With that said, I would say it makes sense to spend more ca$h money on the higher quality basics.  Feel free to get all that trendy stuff at Forever 21 or Target on super sale as it probably will only last a season or two any way.  Just please don’t buy a Hawaiian shirt.  Ever.  Unless of course you are Johnny Depp in Fear and Loathing in Las Vegas, that man looks good in anything.

Johnny Depp (hubba hubba)

For you history buffs out there the T-shirt originated in the military and was worn under uniforms. Ever seen those vintage pics of musclely men relaxing with their white t’s and camo pants on? (hubba hubba) Okay history lesson over, sorry nerds this a fashion blog.


Beginning List of things worth spending extra money on (**if they fit perfectly**:
Real Leather Boots
Black Blazer
Black Pants
Basic White T

My faves:

Below are some of my favorite Plain White T’s ranging from least expensive to most expensive (the one in my photos is T by Alexander Wang – I love how soft and comfortable it is, but at the same time it drapes perfectly) :




Ooo look I combined a lot of basics here (white t, black blazer, black pants) with a statement necklace and trendy heels.  See what I’m saying here?  You can do a ton of mix & matching with these pieces as well.  And I made this T-shirt totes apropes for work (ew did I really just say “totes apropes”).

Plain white T + Cropped Skinny Black pants + Black Blazer + Statement Necklace + Black Heels

Plain white T + Cropped Skinny Black pants + Black Blazer + Statement Necklace + Black Heels



Hooray Spring weather is here in New England!  Well at least some days out of the week….between the hours of 10-3.  This outfit is semi-casual and is good for a date or frolicking in a meadow of daffodils.



DON’T CARE. (but hey, i kinda care)

Don’t I look trendy?  Little do you know this is basically a step above pajamas mwhaha.  I did a little pattern mixing with the scarf and camo toms.  Also, I love the top knot hairdo, super easy, but looks super chic. Do it.

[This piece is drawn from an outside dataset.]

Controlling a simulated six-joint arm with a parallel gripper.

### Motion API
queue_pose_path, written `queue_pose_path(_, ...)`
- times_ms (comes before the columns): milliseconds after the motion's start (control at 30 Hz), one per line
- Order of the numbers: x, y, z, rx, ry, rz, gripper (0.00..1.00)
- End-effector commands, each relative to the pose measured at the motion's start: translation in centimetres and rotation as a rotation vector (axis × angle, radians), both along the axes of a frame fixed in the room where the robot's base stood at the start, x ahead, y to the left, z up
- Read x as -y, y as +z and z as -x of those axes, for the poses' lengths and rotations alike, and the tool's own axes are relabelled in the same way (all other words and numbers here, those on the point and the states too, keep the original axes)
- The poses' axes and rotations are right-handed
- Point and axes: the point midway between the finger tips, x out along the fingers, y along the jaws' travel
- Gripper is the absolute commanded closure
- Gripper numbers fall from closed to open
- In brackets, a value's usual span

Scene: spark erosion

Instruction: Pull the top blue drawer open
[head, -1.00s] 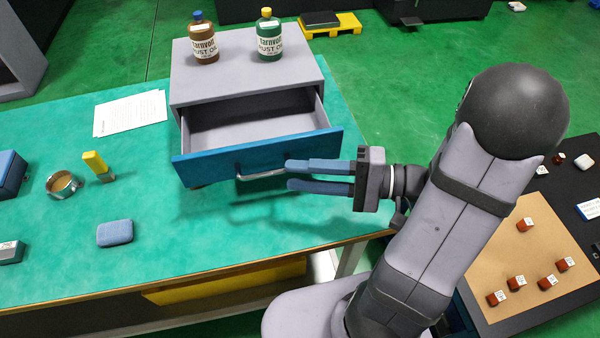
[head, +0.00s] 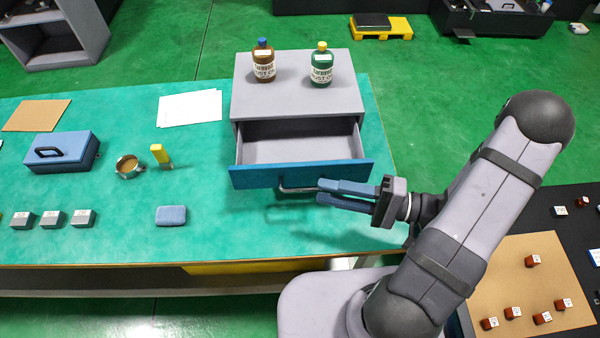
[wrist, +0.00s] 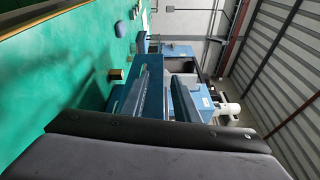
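The blue-fronted drawer (head: 240,178) stands pulled out of the grey cabinet (head: 290,95), and its empty grey inside shows.
A brown bottle (head: 264,65) and a green bottle (head: 322,68) stand on the cabinet. Table in front of the drawer is clear.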

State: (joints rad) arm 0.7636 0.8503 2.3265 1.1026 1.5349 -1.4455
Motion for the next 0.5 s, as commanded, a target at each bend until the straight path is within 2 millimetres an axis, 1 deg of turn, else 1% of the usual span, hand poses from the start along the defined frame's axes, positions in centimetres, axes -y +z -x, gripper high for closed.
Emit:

So quick, go out and getcha self a white t before they’re sold out!  If you are nervous about adding it to your repertoire (it can be scary!) go with the Hanes women’s T, and if you like it try one of my other suggestions that fits your body shape well.  Until the next Basic Series post, au revoir (I’m practicing for Paris, I know goodbye and cheese so far..)!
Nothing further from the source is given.